Recorded robot episodes:
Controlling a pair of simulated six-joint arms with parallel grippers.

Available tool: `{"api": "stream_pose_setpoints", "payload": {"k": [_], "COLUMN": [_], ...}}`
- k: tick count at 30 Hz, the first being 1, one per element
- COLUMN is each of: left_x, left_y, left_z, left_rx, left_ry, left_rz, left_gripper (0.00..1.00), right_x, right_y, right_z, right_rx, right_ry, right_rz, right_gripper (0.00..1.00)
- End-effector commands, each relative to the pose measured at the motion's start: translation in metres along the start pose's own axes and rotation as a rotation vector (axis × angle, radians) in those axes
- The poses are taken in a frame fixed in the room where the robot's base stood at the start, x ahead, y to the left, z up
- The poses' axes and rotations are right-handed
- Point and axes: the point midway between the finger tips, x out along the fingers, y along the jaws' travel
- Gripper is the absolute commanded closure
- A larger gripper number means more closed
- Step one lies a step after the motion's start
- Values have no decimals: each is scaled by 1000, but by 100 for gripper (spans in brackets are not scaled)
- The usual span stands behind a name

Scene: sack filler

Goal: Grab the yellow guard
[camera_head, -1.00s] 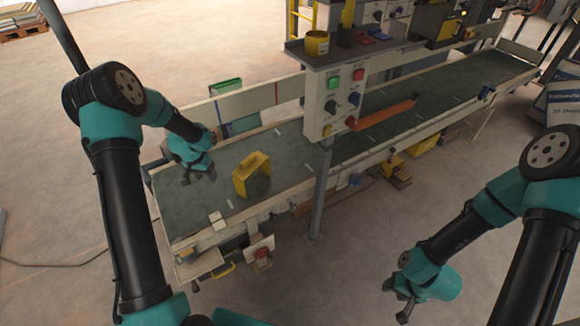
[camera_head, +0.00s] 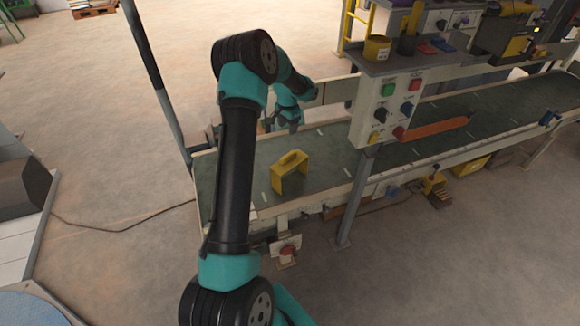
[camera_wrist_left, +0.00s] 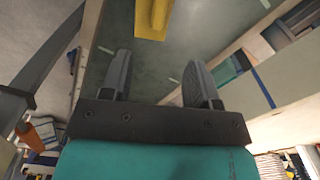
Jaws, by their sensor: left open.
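The yellow guard (camera_head: 290,174) stands upright on the near end of the dark green conveyor belt (camera_head: 325,162). It is an arch-like frame with an open middle. My left gripper (camera_head: 288,124) is beyond the guard, over the far side of the belt, and apart from it. In the left wrist view its two fingers (camera_wrist_left: 158,72) are spread, with nothing between them. Part of the guard (camera_wrist_left: 152,18) shows there at the top edge, ahead of the fingertips and cut off by the frame. My right gripper is out of view.
A control box (camera_head: 384,108) with buttons hangs on a post to the right of the guard. An orange bar (camera_head: 437,128) reaches out from it over the belt. The belt around the guard is clear.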

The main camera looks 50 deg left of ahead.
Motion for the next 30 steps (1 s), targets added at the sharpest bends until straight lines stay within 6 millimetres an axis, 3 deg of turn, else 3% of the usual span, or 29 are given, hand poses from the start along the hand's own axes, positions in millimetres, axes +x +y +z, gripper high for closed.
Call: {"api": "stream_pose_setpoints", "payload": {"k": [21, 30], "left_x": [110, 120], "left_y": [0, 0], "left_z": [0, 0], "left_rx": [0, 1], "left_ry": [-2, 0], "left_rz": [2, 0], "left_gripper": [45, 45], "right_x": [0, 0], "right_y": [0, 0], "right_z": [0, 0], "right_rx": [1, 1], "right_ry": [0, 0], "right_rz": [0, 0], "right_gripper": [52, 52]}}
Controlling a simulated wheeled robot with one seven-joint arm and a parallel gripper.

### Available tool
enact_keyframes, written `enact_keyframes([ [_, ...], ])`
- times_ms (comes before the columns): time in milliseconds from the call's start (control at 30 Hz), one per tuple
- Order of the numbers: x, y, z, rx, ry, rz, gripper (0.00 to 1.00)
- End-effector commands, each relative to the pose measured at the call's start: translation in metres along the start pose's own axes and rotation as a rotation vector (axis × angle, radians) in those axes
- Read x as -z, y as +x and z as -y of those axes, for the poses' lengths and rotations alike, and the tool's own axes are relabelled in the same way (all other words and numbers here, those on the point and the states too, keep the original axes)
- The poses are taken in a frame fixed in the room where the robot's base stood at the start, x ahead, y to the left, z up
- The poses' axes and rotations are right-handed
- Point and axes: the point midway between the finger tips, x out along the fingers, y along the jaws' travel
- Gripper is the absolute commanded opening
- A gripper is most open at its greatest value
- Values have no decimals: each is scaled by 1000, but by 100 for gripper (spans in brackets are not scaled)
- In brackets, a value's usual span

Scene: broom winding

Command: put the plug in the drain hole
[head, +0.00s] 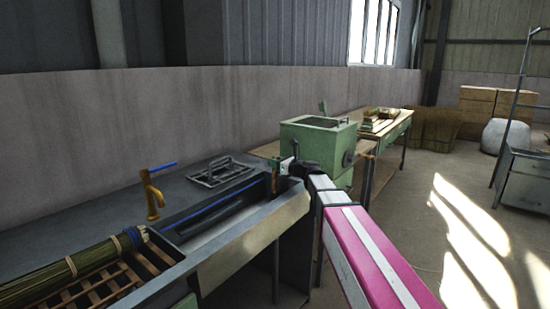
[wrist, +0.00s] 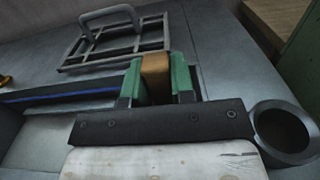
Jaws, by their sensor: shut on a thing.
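My gripper (head: 282,168) is over the right end of the grey sink (head: 255,235). In the wrist view its green-padded fingers (wrist: 159,80) are shut on a small brown-orange block-like thing (wrist: 156,65), likely the plug. In the head view a small brown thing (head: 275,182) shows at the fingertips, near the basin's right end. I cannot tell whether it touches the sink. The drain hole is not visible; the basin floor is mostly hidden by the front wall.
A yellow tap (head: 152,195) with a blue lever stands behind the basin. A metal grate with a handle (head: 215,172) lies on the counter, also in the wrist view (wrist: 115,45). A straw bundle (head: 70,268) lies at the left. A green machine (head: 318,138) stands beyond my gripper.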

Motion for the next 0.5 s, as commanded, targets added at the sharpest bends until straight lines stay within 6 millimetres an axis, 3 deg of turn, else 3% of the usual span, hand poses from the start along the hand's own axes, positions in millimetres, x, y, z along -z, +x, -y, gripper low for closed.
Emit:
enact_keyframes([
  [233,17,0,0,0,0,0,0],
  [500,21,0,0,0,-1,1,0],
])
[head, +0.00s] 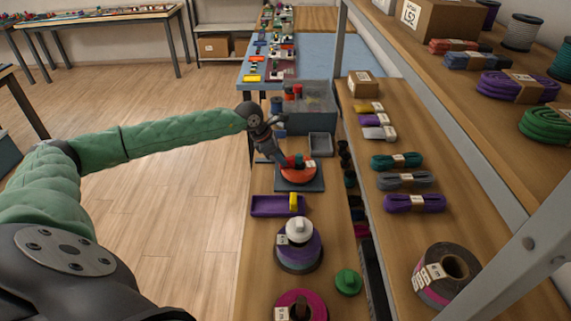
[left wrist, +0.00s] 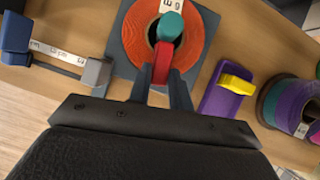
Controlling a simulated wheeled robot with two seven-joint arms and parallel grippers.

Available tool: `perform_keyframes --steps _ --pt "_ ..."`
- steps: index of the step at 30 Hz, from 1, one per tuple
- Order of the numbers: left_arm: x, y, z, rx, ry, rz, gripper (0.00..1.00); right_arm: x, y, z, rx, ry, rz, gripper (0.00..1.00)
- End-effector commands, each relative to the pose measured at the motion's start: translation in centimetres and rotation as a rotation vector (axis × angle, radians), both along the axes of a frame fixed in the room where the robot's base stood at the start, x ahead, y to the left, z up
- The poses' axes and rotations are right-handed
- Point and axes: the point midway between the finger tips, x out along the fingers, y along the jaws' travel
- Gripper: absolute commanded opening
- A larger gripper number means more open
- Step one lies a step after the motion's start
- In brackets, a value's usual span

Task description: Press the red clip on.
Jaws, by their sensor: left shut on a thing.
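In the left wrist view the red clip (left wrist: 163,60) is between the fingertips of my left gripper (left wrist: 162,77), which is shut on it. The clip is over the middle of an orange cord spool (left wrist: 193,38), right beside a teal rounded piece (left wrist: 170,26); I cannot tell whether they touch. In the head view my left gripper (head: 281,158) reaches down, tilted, to the orange spool (head: 297,177), which lies on a dark square plate (head: 314,185). The clip is small there and partly hidden. My right gripper is not in view.
A purple tray (head: 268,207) with a yellow piece (head: 293,202) lies close in front of the plate. A shelf with cord bundles (head: 397,160) borders the right side.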

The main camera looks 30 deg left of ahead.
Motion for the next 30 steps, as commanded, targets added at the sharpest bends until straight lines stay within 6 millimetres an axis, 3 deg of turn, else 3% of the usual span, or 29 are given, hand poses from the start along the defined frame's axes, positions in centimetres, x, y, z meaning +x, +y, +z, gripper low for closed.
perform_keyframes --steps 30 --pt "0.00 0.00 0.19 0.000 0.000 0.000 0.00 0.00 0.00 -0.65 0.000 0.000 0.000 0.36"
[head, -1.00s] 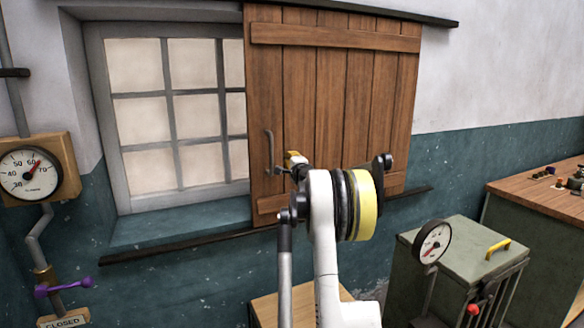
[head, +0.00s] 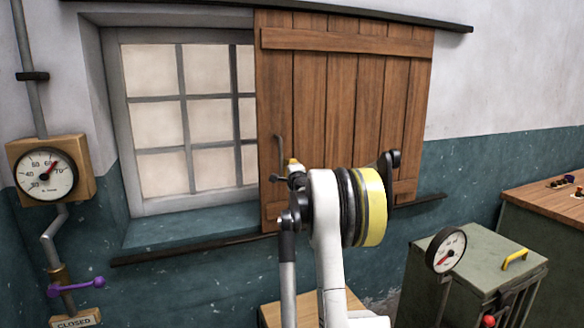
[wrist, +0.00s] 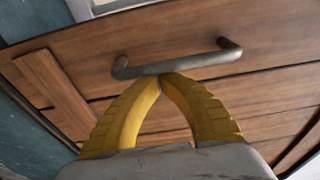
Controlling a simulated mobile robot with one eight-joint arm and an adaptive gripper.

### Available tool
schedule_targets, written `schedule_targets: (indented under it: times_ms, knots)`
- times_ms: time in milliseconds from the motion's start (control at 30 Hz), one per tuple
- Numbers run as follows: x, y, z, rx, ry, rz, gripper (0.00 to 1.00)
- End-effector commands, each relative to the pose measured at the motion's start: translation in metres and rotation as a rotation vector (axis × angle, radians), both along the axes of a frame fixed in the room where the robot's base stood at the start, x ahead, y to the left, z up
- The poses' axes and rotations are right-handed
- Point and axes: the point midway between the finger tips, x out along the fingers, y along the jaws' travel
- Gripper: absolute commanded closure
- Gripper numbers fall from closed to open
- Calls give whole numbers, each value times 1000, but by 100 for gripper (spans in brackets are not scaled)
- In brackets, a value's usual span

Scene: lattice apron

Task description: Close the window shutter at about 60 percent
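The brown plank shutter (head: 345,110) covers the right part of the window (head: 185,120); the left part shows uncovered panes. Its dark metal handle (head: 279,155) stands near its left edge and also shows in the wrist view (wrist: 180,64). My gripper (wrist: 165,77) has its yellow fingers brought together at the tips. The tips are at the handle bar, on its right side as seen from the head; the bar does not appear between them. My arm hides part of the shutter's lower edge. A dial (head: 46,174) at left has its red needle near 60 to 70.
A purple lever (head: 77,286) is on the pipe below the dial, above a "CLOSED" sign (head: 75,320). A green cabinet (head: 480,265) with a gauge (head: 446,249) stands at right, near a wooden-topped bench (head: 550,203). A dark ledge (head: 185,247) runs under the window.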

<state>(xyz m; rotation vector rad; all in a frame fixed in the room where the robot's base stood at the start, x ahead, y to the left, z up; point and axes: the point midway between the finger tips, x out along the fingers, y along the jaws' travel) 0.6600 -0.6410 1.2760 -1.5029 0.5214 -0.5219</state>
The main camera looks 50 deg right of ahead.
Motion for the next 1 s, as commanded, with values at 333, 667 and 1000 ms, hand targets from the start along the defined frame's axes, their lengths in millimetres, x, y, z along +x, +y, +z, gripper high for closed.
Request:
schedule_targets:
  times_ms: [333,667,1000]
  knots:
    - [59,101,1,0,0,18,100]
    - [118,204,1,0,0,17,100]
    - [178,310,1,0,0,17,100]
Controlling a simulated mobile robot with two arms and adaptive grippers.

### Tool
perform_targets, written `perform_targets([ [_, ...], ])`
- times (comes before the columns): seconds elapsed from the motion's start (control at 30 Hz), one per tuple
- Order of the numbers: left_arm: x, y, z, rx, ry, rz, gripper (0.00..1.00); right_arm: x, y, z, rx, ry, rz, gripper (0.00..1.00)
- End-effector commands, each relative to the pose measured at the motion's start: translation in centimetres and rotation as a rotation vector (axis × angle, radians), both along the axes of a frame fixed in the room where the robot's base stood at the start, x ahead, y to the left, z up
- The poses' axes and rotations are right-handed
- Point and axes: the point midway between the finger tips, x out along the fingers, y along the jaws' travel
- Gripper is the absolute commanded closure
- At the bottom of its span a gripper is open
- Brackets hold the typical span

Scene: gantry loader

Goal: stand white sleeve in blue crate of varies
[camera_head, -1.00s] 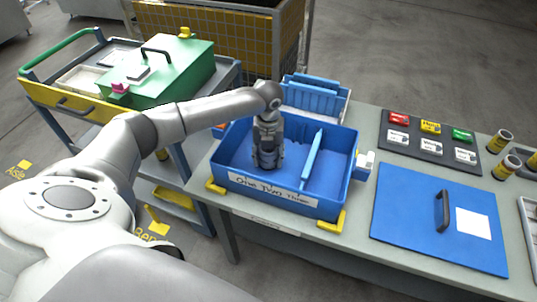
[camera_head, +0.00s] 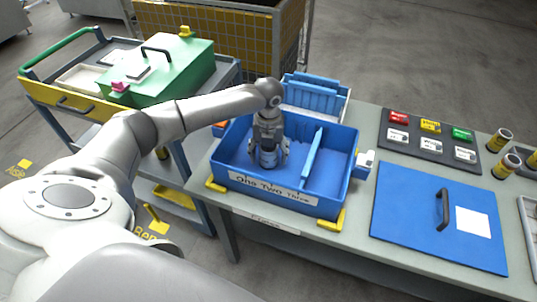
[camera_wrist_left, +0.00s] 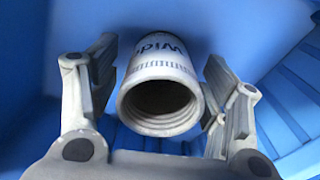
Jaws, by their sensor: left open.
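The white sleeve (camera_wrist_left: 160,88), a hollow ringed tube with dark lettering, shows in the left wrist view with its open end toward the camera. It is inside the blue crate (camera_head: 272,190) and looks upright; its base is hidden. My left gripper (camera_head: 268,163) points down into the crate's left compartment. In the left wrist view its fingers (camera_wrist_left: 158,105) are spread on both sides of the sleeve, with gaps showing. My right gripper is not in view.
A blue divider (camera_head: 312,158) splits the crate. A blue lid (camera_head: 440,215) with a black handle lies to the right. Behind it are coloured label blocks (camera_head: 430,127) and upright sleeves (camera_head: 499,141). A blue rack (camera_head: 315,95) stands behind the crate, a green box (camera_head: 160,70) at left.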

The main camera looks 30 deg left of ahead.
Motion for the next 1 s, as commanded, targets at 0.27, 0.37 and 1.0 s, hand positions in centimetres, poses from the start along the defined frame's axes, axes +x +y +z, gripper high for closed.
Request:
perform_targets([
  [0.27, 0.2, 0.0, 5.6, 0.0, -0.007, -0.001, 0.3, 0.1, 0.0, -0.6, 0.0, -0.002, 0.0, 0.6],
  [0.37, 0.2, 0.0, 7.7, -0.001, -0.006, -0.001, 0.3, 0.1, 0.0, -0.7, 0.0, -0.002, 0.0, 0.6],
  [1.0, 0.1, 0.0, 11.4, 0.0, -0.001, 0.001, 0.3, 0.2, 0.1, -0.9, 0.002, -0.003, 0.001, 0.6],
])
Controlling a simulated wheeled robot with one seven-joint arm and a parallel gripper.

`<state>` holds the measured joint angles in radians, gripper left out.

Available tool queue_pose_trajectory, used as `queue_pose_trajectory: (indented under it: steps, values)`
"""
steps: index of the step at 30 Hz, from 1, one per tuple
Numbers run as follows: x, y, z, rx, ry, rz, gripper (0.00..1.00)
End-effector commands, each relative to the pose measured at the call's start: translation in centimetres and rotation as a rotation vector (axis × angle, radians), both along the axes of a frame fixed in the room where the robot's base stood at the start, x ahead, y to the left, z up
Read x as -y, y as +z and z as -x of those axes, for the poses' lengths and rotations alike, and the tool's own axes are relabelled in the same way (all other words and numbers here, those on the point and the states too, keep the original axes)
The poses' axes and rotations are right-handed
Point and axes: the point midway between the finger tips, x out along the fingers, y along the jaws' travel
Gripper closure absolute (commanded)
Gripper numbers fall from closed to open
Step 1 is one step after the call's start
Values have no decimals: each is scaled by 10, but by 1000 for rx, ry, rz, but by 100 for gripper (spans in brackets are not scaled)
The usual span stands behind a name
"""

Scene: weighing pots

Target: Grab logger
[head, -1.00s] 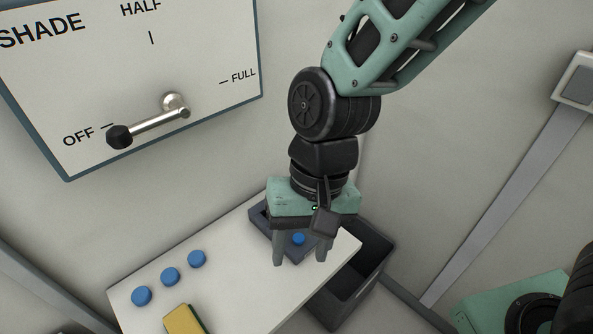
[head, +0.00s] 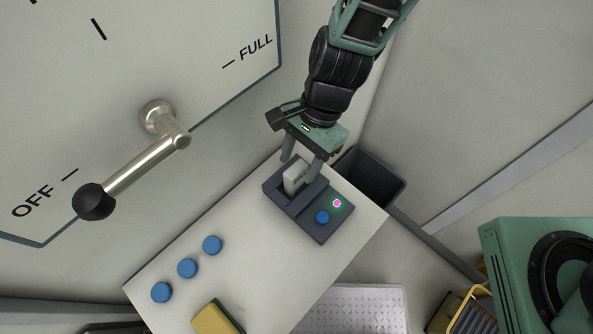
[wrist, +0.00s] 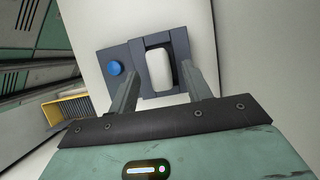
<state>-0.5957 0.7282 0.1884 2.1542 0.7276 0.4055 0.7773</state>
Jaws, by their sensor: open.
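The logger is probably the pale rounded block (head: 293,178) standing in the slot of a dark grey dock (head: 306,222) on the white bench. In the wrist view the pale block (wrist: 159,69) sits inside the dock's frame (wrist: 181,45). My gripper (head: 302,166) is open at the dock, with its fingers either side of the block in the head view. In the wrist view my gripper (wrist: 160,78) has its fingertips at the frame's near corners, and I cannot tell whether they touch the block.
The dock carries a blue button (head: 322,217) and a small pink dot (head: 337,203). Three blue caps (head: 187,268) and a yellow sponge-like block (head: 214,320) lie on the bench (head: 262,262). A dark bin (head: 371,178) stands beyond the bench's edge. A lever (head: 140,168) sticks out from the shade panel.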

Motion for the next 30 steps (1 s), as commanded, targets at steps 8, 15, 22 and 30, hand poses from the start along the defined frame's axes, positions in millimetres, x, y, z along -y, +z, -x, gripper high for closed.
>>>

• INSTRUCTIONS FOR THE TASK:
Find each line with the string "states" and copy it out.

• ANSWER:
- Read x as -z, y as +x and z as -y of those axes, for the poses' lengths and rotations alike, and the tool's own axes are relabelled in the same way (all other words and numbers here, those on the point and the states too, keep the original axes)
Read x as -y, y as +z and z as -x of those axes, for the poses' lengths and rotations alike, and the tool's own axes are relabelled in the same way (all other words and numbers here, those on the point and the states too, keep the original axes)

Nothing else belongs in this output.